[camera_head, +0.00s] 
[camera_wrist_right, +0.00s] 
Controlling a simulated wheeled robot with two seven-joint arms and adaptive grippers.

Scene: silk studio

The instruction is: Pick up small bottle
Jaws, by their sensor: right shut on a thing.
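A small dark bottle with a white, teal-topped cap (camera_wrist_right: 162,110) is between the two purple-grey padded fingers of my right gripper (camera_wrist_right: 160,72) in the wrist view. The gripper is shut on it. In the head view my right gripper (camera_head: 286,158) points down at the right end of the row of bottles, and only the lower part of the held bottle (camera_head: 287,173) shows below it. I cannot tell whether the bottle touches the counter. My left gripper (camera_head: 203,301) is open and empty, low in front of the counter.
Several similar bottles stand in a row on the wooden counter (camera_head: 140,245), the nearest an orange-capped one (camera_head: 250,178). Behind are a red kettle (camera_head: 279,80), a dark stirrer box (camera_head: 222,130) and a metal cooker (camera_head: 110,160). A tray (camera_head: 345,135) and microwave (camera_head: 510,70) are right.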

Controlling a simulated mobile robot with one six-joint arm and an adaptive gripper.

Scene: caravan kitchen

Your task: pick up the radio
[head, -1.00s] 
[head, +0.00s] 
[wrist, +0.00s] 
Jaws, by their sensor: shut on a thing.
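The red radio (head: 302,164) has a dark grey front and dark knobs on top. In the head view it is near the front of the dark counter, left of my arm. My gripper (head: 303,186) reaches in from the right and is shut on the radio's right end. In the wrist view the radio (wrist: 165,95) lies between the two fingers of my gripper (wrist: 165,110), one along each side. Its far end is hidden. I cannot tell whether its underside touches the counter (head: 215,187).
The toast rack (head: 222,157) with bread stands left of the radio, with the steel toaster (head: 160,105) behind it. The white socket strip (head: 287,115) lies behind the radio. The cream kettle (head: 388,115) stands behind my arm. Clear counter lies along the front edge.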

Goal of the exercise: Of the lines in the material, how many include "Controlling"? Respond with the number alone.

Result of the task: 2